YOUR GOAL
Tally how many lines include "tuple". The number is the whole answer.

━━━━━ EXTRACTED INFORMATION

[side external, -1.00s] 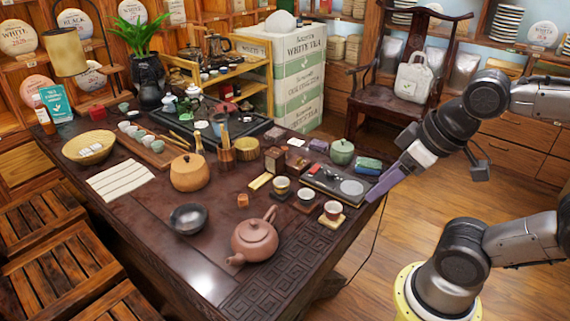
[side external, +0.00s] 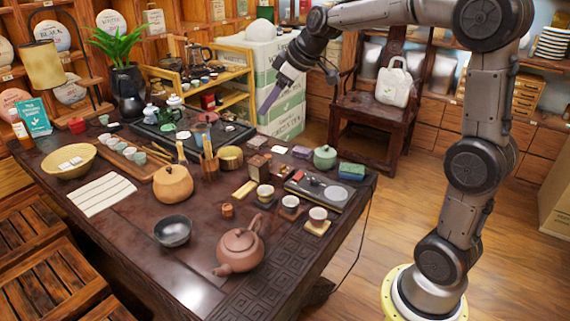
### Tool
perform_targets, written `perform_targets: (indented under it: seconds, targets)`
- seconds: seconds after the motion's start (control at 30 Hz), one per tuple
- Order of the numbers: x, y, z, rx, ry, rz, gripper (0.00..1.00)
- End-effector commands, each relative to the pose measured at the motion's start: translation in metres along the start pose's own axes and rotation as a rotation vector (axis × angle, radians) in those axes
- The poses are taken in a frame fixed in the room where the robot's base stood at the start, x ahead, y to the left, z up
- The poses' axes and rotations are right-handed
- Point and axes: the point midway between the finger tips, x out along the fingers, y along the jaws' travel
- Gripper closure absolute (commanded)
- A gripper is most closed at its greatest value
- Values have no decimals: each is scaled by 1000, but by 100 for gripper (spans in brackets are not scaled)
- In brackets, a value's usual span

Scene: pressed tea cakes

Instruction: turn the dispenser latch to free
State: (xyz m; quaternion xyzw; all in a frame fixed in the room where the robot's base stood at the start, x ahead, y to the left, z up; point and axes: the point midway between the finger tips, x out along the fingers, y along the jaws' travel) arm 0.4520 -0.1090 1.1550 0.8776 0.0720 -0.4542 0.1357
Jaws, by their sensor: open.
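My gripper (side external: 268,103) is open, with purple fingers pointing down and left. It is in the air in front of the white tea boxes, above the table's back right part, and I see nothing held in it. A small brown wooden box (side external: 259,166) stands on the table below it. A dark flat tray or device (side external: 333,204) with a red spot and a pale round disc lies at the table's right edge. I cannot tell which object is the dispenser, and no latch or its position can be made out.
A clay teapot (side external: 238,252), a dark bowl (side external: 173,232), a gourd-shaped jar (side external: 172,185), several cups and a green lidded pot (side external: 325,158) crowd the dark table (side external: 150,272). A wooden shelf rack (side external: 228,72) and chair (side external: 362,106) stand behind. The front left tabletop is clearer.

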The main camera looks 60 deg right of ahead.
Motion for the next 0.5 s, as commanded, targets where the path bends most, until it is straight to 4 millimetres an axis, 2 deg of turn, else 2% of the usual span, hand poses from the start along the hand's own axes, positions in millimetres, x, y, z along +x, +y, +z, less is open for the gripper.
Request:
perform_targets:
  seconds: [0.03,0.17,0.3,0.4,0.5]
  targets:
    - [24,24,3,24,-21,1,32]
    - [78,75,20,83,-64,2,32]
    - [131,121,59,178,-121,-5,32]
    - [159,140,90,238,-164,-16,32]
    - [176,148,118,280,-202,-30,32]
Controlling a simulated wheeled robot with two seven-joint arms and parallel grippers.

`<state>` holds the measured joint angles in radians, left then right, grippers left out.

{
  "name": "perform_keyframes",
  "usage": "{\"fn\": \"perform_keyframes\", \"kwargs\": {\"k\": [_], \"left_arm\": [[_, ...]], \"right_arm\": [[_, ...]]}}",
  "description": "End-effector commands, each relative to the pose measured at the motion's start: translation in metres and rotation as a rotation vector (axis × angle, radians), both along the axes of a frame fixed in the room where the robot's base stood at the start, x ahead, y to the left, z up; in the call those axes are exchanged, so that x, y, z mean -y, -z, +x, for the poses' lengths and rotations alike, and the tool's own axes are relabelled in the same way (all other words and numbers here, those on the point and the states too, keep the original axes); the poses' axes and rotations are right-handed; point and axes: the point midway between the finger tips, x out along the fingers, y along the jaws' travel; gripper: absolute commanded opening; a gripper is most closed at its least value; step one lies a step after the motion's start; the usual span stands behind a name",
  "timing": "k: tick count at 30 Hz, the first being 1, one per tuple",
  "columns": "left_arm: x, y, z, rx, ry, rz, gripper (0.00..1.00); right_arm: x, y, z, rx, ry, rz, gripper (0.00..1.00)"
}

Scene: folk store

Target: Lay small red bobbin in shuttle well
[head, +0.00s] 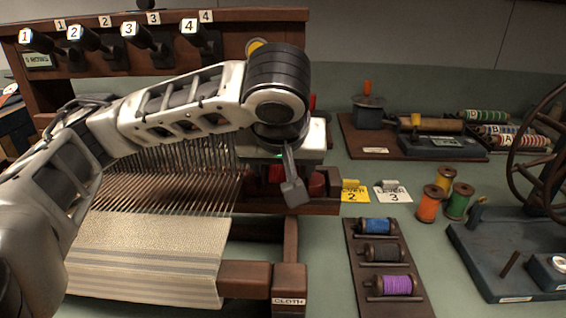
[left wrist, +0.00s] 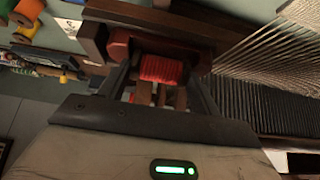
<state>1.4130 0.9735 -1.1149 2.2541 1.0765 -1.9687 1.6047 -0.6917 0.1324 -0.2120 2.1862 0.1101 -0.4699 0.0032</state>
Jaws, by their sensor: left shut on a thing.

━━━━━━━━━━

CORRECT RESPONSE
2